The book suffers a bit from the fact that it was evidently conceived in the late 90s, at the moment of the great infotech boom and bubble; but Henwood evidently didn’t write and publish it fast enough, so that the bubble had already burst, the boom collapsed, before his (entirely correct) critique of its delusions came out in print. Henwood missed his moment, in short, and what the book gains in being proven unequivocally right it loses in polemical force. The cheerleaders for the New Economy have already been shown up as fools, and nobody really believes their hype anymore. I sympathize with the difficulty Henwood faces here, because, as a slow writer myself (much slower than Henwood, if we are to judge by page count) I know how difficult it is to write about timely matters, before they cease being timely (the difficulty is compounded by the slowness of the publishing industry — one reason why blogs are becoming such an important alternative — Henwood doesn’t have a blog as far as I know, but his monthly newsletter Left Business Observer similarly picks up the slack).
What stands in Henwood’s favor is that the delusions he skewers (the ideas that a period of prosperity will go on forever, and that new technologies will by themselves solve all the world’s problems, thus obviating the need for political change; the tendency of a wealthy elite — in this case the yuppie “digiterati” — to imagine that their experiences are universal, even though 90% of the world’s population cannot afford to share them) seem to be recurrent features of capitalism; so that another technologically-driven boom and bubble is sure to come around, at which point people will forget the lessons of the last one, and the same inane hype will propagate itself again, once more making Henwood’s points overwhelmingly relevant.
The most original and provocative part of Henwood’s polemic has to do with his critique of the very idea of “globalization.” Henwood rightly points out that “capitalism as a world system” is nothing new; he has cogent criticisms both of the excessive claims that have been made for the difference of our current era, and for the often regressive positions taken by anti-globalization activists of a certain stripe (he rightly skewers both Ralph Nader and David Korten, for instance, for their tendencies towards nationalism and/or a sort of ecofascism — sentimentalizing the “local” and seeking to turn back technology will not help anybody, especially not the global poor). I couldn’t agree more with Henwood than when he writes: “Yes, Nike’s shoemakers are hideously exploited — but is there really anything fundamentally wrong with the desire to wear stylish shoes?” (165). This is why Henwood wants to call attention to “the ownership and organization of production,” rather than making moralistic denunciation of ‘wasteful’ Western consumption. I think it’s entirely in Henwood’s spirit to insist that luxury is not the problem, and a Veblenesque critique of luxury and “conspicuous consumption” is pretty much beside the point. It’s not that “we” (the western more-or-less prosperous) have too much, but that so large a portion of the world’s population is denied comparable access. The scandal of capitalism is that, at the same time it produces astonishing plenty, it imposes rigid regimes of scarcity on so many people.
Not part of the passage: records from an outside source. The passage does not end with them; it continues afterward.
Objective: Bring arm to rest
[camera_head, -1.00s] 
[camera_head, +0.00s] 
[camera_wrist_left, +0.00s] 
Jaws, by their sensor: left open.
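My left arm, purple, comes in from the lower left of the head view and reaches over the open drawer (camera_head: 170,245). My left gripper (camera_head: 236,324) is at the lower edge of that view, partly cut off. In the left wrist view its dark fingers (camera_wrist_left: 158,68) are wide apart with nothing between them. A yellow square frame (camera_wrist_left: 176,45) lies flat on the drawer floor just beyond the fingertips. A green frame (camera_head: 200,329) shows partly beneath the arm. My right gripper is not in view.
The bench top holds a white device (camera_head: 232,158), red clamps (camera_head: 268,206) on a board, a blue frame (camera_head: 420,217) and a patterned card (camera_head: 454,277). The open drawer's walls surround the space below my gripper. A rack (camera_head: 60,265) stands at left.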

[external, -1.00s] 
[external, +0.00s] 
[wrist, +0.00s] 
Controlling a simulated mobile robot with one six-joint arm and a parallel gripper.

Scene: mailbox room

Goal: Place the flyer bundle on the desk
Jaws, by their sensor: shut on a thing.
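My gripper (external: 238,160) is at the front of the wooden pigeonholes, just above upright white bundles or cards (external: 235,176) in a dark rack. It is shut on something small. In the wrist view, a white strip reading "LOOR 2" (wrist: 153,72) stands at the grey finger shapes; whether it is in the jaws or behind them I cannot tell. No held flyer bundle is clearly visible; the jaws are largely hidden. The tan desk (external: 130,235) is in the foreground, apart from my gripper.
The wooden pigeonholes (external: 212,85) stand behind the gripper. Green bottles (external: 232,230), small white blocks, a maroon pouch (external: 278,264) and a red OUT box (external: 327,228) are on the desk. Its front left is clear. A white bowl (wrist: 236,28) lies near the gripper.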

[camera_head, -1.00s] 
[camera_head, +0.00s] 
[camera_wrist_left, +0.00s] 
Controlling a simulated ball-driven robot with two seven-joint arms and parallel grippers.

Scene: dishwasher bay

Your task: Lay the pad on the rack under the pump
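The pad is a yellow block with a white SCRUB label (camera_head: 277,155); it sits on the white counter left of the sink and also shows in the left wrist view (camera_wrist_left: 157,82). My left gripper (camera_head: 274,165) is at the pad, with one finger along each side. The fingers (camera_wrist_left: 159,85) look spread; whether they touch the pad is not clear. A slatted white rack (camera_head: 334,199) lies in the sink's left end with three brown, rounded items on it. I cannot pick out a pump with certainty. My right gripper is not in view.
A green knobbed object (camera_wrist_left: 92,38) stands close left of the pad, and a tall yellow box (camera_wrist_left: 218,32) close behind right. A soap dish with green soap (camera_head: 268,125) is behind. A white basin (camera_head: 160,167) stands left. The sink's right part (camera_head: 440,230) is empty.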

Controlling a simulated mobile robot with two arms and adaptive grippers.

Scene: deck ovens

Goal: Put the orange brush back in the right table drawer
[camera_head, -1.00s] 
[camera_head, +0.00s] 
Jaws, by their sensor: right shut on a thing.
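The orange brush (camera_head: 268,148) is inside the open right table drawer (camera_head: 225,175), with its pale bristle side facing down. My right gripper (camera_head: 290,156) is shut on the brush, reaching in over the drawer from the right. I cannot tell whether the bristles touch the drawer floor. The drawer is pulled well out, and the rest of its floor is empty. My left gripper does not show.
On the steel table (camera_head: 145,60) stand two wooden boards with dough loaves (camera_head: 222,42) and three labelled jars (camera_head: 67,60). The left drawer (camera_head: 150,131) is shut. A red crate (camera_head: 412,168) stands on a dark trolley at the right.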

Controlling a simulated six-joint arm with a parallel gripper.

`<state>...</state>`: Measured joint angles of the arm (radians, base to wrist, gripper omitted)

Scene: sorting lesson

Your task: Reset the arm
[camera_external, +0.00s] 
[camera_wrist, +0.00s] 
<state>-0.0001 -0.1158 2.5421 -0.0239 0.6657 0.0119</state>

In the midst of more abundance (even per capita) than has ever been known in the entire history of the world, we are told that we ‘cannot afford’ the welfare state here in the United States, let alone poverty and security for the multitudes of the ‘Third’ or ‘underdeveloped’ world. That’s what’s truly obscene: not bling or the precession of simulacra.
Henwood sometimes goes too far in his denunciations of techno-utopianism. I don’t think he is right to (almost) equate Fredric Jameson’s claim that “capital has become both deterritorialized and dematerialized in this ‘globalized’ era” (27) with the inane hype of Wired magazine circa 1997. Of course Henwood is right that electronic financial transactions have not somehow eliminated actual industrial production; but I think that Henwood underestimates both the ways that informatics and communications technologies have reorganized (dare I say “revolutionized”?) industrial production itself, and the extent to which “dematerialized,” flexible and highly “liquid” finance capital has itself become a real material force. Henwood himself admits to overstating his case somewhat: “I’ll admit that I sometimes get carried away with making that point [about the continuities with earlier periods], and I come dangerously close to arguing that 2003 is essentially 1913 plus fiber optics” (174). He goes on to praise Hardt and Negri’s Empire, despite the fact that theirs is pretty much the logic that he had criticized earlier in the book. I’m inclined to think that Henwood’s problem here is that (to use a phrase I almost never have recourse to) he is being insufficiently “dialectical.” It is simultaneously true, I think, 1st) that the new computing and communications technologies of the last thirty years or so have pretty much changed everything, even for the large numbers of people in the world who lack direct access to these technologies (or, to put the point more accurately, these technologies are not the cause of the change, but one aspect of what will be — since it is still in process — a massive political, social, cultural, and economic change) AND 2nd) that the result of this enormous change is to give us a more pure and undiluted form of capitalism than has ever before been the case (which is why so much of Marx’s theorization of capitalism is more uncannily relevant, and necessary, today than it ever was before being ‘discredited’ by the privatization movements of the 1970s and 1980s, and the fall of communism in 1989). Henwood denies the first of these observations, in order to affirm the second. But the trick is to see how both of them work together, how they are both in fact the same process.